• _CHALLENGE_
Identify the lines holding "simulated" and copy them.

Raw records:

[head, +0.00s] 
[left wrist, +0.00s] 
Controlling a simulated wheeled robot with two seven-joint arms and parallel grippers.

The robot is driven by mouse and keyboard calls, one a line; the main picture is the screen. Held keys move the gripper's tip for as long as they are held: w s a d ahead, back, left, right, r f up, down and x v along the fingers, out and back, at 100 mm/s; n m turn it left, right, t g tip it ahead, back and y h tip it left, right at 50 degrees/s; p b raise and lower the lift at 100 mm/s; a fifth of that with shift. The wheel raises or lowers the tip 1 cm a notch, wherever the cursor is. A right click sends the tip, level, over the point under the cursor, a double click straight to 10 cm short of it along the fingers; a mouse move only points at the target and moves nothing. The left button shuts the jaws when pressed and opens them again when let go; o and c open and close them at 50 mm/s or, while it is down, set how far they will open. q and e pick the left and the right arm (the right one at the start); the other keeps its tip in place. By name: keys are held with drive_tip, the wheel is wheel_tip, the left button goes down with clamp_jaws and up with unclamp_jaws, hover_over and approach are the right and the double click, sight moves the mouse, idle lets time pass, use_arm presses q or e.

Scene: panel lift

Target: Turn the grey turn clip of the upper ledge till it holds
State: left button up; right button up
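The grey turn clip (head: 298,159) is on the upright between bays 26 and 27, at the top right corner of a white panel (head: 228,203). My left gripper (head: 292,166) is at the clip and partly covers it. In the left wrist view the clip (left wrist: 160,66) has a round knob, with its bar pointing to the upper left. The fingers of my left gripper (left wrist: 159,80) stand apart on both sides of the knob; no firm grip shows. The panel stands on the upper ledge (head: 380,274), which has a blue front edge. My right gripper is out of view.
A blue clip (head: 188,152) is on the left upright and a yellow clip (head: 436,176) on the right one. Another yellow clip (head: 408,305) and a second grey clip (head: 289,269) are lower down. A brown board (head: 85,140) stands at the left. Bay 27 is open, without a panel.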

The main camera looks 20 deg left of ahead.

---

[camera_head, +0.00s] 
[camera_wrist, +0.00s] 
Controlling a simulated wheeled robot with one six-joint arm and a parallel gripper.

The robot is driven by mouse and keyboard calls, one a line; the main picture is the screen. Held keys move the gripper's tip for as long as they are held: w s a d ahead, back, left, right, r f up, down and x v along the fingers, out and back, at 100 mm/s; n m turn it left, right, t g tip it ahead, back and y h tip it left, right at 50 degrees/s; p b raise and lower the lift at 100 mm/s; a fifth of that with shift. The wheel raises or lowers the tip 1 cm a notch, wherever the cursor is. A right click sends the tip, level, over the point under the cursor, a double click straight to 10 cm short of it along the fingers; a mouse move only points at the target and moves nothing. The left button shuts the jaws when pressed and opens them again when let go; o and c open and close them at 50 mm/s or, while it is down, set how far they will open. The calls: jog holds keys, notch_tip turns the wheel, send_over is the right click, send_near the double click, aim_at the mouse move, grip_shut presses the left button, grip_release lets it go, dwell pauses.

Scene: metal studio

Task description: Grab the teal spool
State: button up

==

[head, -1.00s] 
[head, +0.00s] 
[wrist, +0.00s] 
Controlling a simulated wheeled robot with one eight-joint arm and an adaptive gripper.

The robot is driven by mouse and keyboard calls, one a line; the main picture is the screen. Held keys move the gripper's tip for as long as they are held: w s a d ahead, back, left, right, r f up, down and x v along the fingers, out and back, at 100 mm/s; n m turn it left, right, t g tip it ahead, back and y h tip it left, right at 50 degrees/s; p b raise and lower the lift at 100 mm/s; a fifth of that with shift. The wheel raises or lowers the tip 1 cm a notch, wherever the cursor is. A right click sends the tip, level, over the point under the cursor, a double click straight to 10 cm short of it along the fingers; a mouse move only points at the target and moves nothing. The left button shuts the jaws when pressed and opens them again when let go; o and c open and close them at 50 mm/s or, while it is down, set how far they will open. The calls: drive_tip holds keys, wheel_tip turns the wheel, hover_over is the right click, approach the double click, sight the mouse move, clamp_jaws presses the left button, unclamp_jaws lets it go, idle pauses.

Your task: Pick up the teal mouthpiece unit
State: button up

• _SOLUTION TO THIS PROBLEM_
Controlling a simulated wheeled robot with two seven-joint arms and parallel grippers.
Controlling a simulated wheeled robot with one six-joint arm and a parallel gripper.
Controlling a simulated wheeled robot with one eight-joint arm and an adaptive gripper.

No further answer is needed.